I have this dataframe and I can get the count of each item per row using vectorizer. But this works correctly for single row (for e.g. col1). How do I apply it to entire dataframe (all 3 columns)?
import pandas as pd
import numpy as np
from sklearn.feature_extraction.text import CountVectorizer
shopping_list = [
["Apple", "Bread", "Fridge"],
["Rice", "Bread", "Milk"],
["Apple", "Rice", "Bread"],
["Rice", "Milk", "Milk"],
["Apple", "Bread", "Milk"],
]
df = pd.DataFrame(shopping_list)
df.columns = ['col1', 'col2', 'col3']
CV = CountVectorizer()
cv_matrix=CV.fit_transform(df['col1'].values)
ndf = pd.SparseDataFrame(cv_matrix)
ndf.columns = CV.get_feature_names()
X = ndf.fillna("0")
The results are correct for single column:
apple rice
0 1 0
1 0 1
2 1 0
3 0 1
4 1 0
Expected Results for all columns:
Apple Rice Bread Milk Fridge
0 1 0 1 0 1
1 0 1 1 1 0
2 1 1 1 0 0
3 0 1 0 2 0
4 1 0 1 1 0
Is there any other way to get the same results?
You can stack and get dummies.

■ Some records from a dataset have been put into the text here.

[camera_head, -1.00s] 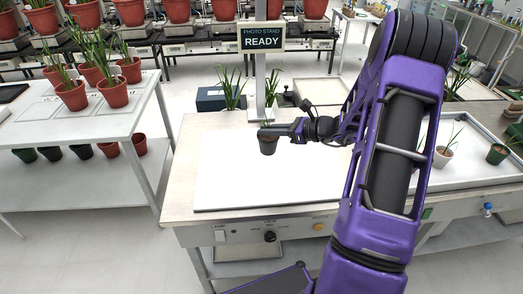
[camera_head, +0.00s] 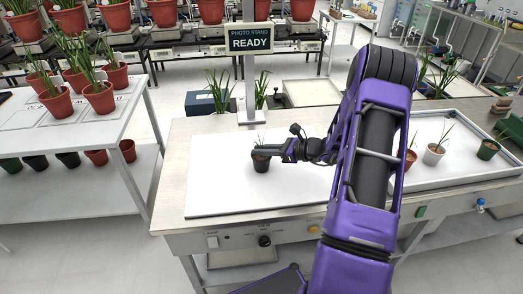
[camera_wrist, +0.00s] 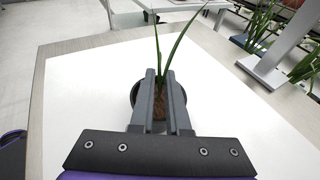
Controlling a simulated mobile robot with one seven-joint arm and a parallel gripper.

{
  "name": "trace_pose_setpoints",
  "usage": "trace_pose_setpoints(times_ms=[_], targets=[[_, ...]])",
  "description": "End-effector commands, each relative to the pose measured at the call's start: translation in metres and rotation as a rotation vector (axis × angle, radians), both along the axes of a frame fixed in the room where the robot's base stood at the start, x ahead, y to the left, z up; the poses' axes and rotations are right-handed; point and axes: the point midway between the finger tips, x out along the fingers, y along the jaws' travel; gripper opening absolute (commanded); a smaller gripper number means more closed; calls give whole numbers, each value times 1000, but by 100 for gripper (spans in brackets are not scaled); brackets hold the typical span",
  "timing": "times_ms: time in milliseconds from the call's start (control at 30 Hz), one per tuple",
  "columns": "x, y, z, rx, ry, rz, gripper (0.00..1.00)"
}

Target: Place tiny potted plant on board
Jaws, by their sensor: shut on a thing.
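The tiny potted plant (camera_head: 261,164) is a small dark pot with thin green leaves. My gripper (camera_head: 264,151) is shut on it at the pot's upper part, over the white board (camera_head: 215,195). The pot is upright, and its base looks at or very close to the board's surface; I cannot tell if it touches. In the wrist view the leaves (camera_wrist: 168,48) rise between the two grey fingers (camera_wrist: 160,90), with the dark pot rim partly hidden behind them. The board (camera_wrist: 80,90) spreads around the pot.
A "PHOTO STAND READY" sign (camera_head: 250,38) stands on a post behind the board. A side table (camera_head: 60,135) at the left holds red pots. Most of the board is clear.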

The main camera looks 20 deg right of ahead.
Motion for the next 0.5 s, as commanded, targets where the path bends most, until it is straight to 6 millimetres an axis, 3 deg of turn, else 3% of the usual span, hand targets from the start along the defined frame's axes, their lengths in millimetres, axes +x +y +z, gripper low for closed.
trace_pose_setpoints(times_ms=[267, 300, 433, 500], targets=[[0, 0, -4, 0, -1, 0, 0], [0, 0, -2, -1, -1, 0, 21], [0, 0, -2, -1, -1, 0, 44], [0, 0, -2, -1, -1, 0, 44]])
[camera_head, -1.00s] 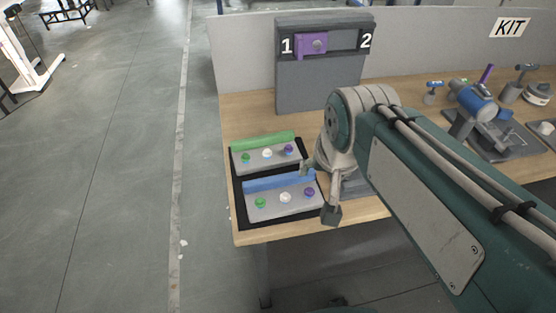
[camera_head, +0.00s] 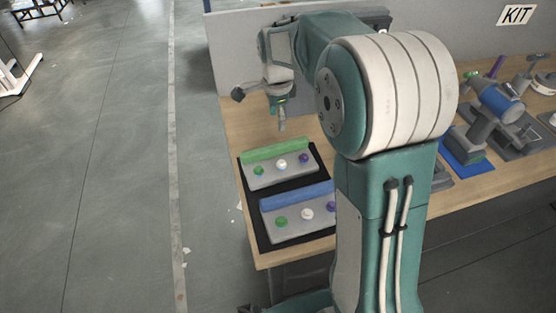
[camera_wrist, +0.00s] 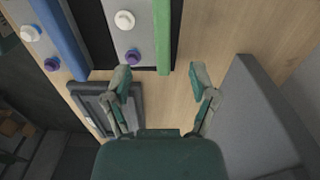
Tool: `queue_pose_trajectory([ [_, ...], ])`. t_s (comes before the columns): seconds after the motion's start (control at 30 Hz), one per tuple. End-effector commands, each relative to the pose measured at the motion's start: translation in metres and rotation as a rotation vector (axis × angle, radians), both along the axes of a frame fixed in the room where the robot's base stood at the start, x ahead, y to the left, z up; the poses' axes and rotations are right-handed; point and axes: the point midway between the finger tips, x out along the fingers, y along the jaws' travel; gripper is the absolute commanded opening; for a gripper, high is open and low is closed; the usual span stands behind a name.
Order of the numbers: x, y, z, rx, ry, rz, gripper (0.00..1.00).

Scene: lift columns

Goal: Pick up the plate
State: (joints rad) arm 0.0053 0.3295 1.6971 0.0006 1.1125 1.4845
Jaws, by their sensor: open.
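Two light grey plates with coloured knobs lie on a black mat (camera_head: 250,213) at the table's left end. The far plate (camera_head: 270,173) has a green bar along its back edge, and the near plate (camera_head: 293,226) a blue bar. I cannot tell which plate is meant. My gripper (camera_head: 262,107) is open and empty, hanging above and behind the far plate. In the wrist view the gripper (camera_wrist: 162,80) shows its two fingers apart, with the end of the green bar (camera_wrist: 163,35) just ahead of the gap. My arm covers the near plate's right end.
A dark grey framed tray (camera_wrist: 92,103) lies beside the mat in the wrist view. A tall grey panel (camera_wrist: 262,120) stands close right of the gripper. A blue cylinder fixture (camera_head: 497,101) and other tools stand at the table's right.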

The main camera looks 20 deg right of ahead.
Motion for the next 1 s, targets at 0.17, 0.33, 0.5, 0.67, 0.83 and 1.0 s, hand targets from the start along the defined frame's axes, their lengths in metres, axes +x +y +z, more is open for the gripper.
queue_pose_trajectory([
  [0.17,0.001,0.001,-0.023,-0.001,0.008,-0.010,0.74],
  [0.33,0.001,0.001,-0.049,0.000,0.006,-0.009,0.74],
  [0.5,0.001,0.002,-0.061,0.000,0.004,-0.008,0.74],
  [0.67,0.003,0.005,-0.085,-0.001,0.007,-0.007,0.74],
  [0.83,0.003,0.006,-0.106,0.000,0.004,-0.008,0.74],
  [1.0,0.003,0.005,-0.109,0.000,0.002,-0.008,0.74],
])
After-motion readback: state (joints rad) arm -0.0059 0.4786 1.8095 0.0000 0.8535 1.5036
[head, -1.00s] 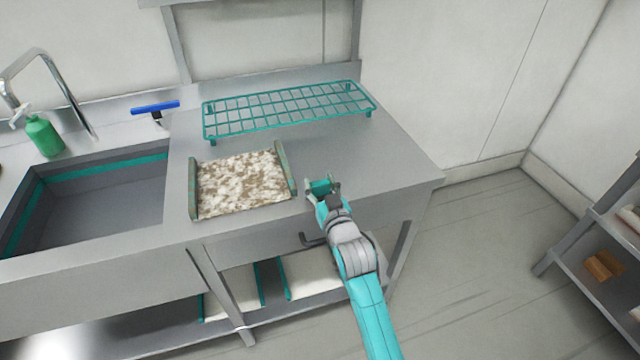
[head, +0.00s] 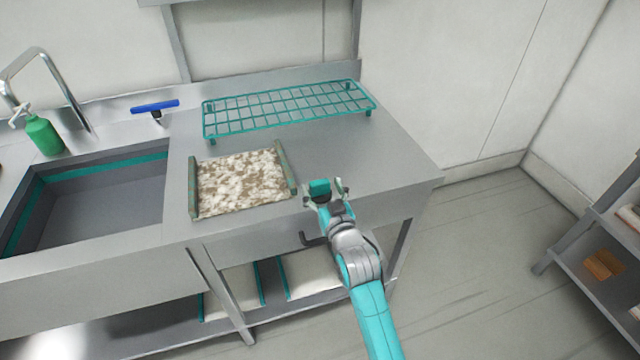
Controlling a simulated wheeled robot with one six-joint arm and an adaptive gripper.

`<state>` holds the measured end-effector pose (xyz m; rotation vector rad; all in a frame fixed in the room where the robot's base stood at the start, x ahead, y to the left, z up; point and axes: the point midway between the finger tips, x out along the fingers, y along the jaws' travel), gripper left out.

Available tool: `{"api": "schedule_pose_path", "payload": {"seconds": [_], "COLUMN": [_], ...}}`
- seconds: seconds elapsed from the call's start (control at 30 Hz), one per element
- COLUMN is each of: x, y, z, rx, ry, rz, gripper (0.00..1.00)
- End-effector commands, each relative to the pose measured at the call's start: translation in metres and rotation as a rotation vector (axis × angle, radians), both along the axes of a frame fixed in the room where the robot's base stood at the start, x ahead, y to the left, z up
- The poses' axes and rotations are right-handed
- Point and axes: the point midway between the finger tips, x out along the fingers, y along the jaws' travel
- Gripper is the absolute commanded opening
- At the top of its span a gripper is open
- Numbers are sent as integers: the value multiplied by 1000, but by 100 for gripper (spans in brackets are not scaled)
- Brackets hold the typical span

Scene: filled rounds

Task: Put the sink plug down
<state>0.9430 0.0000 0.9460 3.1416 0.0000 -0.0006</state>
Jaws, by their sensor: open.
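The sink plug (head: 319,188) looks like a small dark teal piece at the front right part of the steel counter (head: 375,160), just right of the speckled tray. My gripper (head: 325,190) is open, with its fingers spread to either side of the plug. The plug seems to rest on the counter, but its underside is hidden. I cannot tell whether a finger touches it. The sink (head: 105,200) is at the left, with a teal line around its inner wall.
A speckled tray (head: 194,190) with raised side bars lies close to the left of my gripper. A teal wire rack (head: 290,103) stands behind. A green soap bottle (head: 44,136) and a blue squeegee (head: 155,107) are by the sink. Counter to the right is clear.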

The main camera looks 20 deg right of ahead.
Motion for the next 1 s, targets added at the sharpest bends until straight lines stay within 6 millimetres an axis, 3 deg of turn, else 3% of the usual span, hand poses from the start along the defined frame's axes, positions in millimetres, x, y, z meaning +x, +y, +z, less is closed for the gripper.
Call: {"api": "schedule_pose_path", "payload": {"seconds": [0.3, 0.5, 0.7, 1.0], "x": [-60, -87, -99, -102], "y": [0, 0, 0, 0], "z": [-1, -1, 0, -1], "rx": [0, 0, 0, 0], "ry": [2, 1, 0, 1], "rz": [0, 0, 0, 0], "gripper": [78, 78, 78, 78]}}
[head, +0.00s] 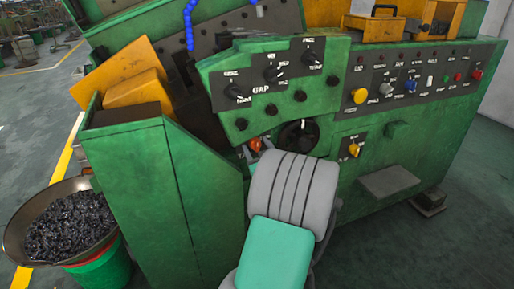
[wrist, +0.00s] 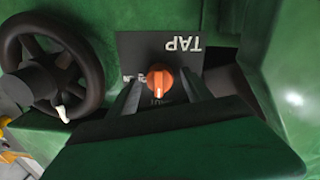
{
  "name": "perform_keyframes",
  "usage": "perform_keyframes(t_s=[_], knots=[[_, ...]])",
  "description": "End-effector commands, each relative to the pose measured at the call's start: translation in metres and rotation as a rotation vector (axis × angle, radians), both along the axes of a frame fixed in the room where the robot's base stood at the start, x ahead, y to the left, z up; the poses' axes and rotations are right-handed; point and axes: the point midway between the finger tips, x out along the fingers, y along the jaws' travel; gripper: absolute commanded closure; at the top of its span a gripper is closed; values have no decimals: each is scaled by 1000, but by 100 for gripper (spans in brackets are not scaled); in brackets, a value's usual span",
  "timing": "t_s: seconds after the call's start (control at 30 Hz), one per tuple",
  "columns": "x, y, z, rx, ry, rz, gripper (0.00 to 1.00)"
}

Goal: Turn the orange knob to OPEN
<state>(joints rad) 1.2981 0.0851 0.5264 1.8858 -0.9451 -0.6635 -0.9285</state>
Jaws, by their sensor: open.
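The orange knob (wrist: 160,78) sits on a dark label plate (wrist: 150,52) in the wrist view, where the word TAP appears upside down. Smaller lettering beside and below the knob is partly covered and unreadable. My gripper (wrist: 162,88) is open, with one grey finger to each side of the knob; I cannot tell whether either finger touches it. In the head view the knob (head: 255,145) shows just above my arm, which hides most of my gripper.
A black handwheel (wrist: 60,65) is left of the plate in the wrist view. The green machine's panel carries several black knobs, a yellow button (head: 359,96) and a yellow selector (head: 353,150). A bowl of dark metal pieces (head: 65,222) stands at lower left.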

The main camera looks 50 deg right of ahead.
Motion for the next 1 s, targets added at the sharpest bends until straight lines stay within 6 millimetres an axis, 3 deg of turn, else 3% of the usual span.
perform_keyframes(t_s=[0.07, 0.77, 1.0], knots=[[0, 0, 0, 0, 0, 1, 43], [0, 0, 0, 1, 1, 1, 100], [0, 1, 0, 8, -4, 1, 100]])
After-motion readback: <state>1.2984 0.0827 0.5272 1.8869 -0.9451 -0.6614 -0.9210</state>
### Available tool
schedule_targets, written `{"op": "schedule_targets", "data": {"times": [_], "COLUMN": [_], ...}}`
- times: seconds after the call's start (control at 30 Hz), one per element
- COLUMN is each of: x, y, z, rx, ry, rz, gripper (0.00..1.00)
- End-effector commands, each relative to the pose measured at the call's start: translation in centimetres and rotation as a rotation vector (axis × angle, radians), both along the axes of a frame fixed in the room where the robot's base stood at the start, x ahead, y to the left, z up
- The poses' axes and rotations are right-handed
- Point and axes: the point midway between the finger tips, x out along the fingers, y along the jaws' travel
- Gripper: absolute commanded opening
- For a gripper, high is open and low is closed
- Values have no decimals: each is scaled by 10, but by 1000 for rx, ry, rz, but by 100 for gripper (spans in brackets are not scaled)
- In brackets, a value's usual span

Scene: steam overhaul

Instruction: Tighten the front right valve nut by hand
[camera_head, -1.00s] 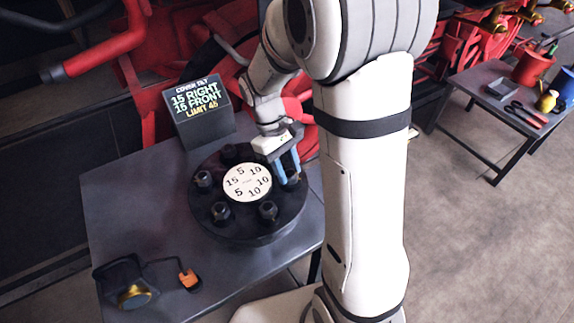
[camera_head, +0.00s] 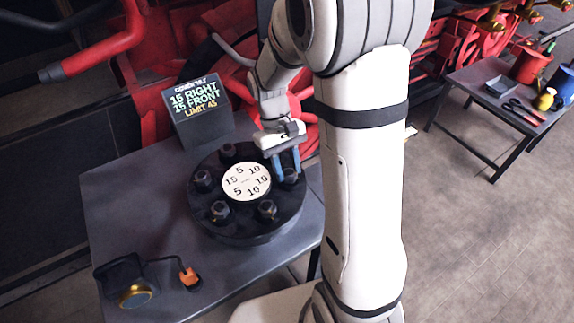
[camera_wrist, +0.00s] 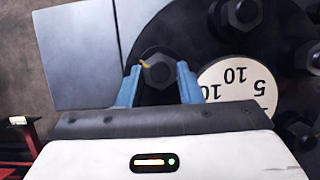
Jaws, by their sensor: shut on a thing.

Then take the max by index (sum
if you want counts instead of dummies)
pd.get_dummies(df.stack()).max(level=0)
Apple Bread Fridge Milk Rice
0 1 1 1 0 0
1 0 1 0 1 1
2 1 1 0 0 1
3 0 0 0 1 1
4 1 1 0 1 0
Alternatively, get_dummies
on the entire DataFrame with blank prefixes and group along the columns axis.
pd.get_dummies(df, prefix='', prefix_sep='').max(level=0, axis=1)